Let’s provide an example. We have a simple HR application. The application supports the tracking of employee records. Each record has standard fields like name, email, date of birth, and image (like a profile picture), etc.

The application has operations like adding employees, updating employees, searching for an employee, generating reports, etc. Do all functions need the image of the employee? Should we load images in some aggregated reports? Of course not. A picture can take a lot of resources, so it is not reasonable to load it everywhere. And here, lazy loading comes to help us.

Lazy loading implementation

There are several ways to implement the lazy loading pattern, but we are going to inspect the most used one (when it comes to manual implementation).

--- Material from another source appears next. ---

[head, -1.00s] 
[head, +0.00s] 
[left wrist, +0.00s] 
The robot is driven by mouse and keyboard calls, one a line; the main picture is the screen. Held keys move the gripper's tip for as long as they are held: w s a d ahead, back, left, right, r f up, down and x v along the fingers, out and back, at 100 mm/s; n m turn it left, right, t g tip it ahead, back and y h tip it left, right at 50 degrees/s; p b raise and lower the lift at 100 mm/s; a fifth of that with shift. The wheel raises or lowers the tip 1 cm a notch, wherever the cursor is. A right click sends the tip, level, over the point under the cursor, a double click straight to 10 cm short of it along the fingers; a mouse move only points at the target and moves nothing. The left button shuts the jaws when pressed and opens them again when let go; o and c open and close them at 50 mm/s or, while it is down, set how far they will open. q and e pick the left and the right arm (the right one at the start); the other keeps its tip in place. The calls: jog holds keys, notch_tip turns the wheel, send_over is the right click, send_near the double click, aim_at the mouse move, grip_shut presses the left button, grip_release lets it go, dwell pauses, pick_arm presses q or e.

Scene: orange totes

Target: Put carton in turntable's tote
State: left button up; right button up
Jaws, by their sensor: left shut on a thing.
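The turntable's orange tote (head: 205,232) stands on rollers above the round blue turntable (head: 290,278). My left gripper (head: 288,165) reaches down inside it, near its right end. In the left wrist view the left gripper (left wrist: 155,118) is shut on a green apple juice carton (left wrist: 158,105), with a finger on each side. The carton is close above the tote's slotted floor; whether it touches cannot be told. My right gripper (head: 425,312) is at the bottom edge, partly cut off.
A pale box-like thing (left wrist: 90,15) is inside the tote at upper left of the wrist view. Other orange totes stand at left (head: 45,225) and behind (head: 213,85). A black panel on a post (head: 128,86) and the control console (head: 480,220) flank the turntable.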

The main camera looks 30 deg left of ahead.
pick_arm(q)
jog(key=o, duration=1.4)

In the source code, the employee domain model is represented like this:


public class Employee
    {
        public string Name { get; set; }

        public string Email { get; set; }

        public byte[] Image { get; set; }

        public Employee()
        {}

        public void Load()
        {
            // LOGIC LOADING ALL THE DATA.
        }
    }

Nothing special. Just a class with three fields and a method which would load all the data. But as we said, most of the time, we do not want the Image data because it could take a lot of resources.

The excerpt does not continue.